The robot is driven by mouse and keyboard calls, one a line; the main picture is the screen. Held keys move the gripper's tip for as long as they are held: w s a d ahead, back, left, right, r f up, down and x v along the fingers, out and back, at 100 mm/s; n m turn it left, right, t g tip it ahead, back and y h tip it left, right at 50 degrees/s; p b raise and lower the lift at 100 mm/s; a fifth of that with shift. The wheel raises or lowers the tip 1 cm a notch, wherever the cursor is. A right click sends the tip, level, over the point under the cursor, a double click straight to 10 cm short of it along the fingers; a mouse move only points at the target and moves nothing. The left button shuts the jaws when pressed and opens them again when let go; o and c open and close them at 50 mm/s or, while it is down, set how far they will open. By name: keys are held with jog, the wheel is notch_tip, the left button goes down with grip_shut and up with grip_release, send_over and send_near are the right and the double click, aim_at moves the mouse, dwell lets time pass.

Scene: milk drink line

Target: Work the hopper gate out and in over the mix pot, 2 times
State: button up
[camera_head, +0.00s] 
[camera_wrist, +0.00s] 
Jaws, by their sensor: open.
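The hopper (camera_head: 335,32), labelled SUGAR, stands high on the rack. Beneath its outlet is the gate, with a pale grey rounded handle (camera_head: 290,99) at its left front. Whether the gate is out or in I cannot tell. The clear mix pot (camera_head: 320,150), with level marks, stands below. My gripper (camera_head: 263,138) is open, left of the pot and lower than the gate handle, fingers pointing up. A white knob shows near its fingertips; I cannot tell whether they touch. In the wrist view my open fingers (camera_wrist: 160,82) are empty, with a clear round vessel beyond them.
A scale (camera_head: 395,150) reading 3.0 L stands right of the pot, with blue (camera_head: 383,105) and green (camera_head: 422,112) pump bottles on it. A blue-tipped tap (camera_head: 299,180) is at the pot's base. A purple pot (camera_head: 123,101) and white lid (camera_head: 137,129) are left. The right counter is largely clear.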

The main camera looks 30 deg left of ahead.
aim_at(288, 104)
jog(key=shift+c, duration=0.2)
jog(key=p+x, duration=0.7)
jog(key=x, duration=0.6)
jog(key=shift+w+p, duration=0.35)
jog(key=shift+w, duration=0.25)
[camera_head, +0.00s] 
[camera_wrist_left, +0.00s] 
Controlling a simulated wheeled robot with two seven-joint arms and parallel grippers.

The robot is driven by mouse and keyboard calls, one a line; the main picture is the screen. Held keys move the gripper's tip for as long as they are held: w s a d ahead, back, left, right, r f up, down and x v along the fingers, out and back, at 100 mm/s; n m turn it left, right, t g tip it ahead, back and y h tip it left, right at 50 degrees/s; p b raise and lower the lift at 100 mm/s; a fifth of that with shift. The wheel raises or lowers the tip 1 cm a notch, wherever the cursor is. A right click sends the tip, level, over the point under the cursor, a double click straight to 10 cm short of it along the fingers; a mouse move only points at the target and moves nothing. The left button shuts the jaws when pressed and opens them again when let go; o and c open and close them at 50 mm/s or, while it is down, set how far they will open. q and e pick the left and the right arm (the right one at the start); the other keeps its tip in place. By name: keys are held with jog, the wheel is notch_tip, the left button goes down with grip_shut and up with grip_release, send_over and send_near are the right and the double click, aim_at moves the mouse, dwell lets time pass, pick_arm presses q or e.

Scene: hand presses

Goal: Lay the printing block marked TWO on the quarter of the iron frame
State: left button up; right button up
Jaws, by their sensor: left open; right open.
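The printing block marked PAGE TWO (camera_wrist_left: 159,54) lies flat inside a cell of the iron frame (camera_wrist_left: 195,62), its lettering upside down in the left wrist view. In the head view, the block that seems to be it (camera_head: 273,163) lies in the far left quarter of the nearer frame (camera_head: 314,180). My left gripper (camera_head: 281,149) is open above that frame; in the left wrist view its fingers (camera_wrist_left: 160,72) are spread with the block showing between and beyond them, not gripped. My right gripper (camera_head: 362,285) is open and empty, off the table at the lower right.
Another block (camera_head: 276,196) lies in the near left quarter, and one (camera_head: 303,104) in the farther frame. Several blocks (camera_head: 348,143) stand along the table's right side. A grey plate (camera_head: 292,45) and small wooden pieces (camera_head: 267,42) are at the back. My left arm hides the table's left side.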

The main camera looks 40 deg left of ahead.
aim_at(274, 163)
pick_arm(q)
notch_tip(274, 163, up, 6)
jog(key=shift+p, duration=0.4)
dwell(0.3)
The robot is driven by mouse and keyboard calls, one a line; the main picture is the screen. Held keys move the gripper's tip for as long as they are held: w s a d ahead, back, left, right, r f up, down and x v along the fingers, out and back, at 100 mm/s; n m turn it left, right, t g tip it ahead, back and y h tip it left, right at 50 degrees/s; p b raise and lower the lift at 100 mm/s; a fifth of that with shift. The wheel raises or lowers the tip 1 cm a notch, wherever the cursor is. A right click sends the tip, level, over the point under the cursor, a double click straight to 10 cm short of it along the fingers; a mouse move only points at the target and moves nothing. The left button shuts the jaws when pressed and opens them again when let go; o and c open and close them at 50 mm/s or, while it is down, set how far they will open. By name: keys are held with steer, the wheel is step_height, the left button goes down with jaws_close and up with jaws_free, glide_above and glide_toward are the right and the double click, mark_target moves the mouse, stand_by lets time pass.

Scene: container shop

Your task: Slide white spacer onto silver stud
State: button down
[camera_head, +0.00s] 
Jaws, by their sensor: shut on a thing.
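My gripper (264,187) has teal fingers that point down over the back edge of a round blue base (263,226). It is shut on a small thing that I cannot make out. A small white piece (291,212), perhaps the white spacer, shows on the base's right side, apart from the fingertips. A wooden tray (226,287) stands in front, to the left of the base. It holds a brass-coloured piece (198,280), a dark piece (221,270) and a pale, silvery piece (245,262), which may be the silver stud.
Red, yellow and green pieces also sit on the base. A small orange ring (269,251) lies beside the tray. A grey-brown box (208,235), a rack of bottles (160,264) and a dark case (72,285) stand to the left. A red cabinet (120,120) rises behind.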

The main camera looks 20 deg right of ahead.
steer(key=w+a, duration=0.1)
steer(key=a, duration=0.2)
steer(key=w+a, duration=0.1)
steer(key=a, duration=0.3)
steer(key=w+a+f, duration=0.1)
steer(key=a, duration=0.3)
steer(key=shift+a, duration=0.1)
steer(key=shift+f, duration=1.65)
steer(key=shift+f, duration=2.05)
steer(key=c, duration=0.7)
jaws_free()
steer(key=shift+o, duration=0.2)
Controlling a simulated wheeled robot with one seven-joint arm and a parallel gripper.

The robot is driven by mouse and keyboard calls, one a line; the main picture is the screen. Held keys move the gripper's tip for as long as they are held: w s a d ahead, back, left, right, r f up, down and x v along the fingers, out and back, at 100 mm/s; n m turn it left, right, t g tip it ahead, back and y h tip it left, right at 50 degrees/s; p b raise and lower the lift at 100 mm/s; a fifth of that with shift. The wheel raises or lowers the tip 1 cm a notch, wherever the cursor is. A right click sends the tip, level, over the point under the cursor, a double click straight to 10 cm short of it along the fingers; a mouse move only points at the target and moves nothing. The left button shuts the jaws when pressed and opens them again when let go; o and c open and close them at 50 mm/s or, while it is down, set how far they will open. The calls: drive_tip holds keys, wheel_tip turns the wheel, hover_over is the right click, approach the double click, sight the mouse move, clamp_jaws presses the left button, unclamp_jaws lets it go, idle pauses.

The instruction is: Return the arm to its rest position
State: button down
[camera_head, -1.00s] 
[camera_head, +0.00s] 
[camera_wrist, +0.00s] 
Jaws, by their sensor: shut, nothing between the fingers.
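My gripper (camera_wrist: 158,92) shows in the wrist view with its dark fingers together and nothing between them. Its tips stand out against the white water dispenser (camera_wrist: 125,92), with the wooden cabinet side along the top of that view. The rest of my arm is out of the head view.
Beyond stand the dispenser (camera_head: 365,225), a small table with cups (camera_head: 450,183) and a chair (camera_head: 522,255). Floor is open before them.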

________________________________________

→ **STATED TASK**
Tally how many lines of the records hold the word "simulated". Answer with the number only.

→ **EXERCISE ANSWER**
2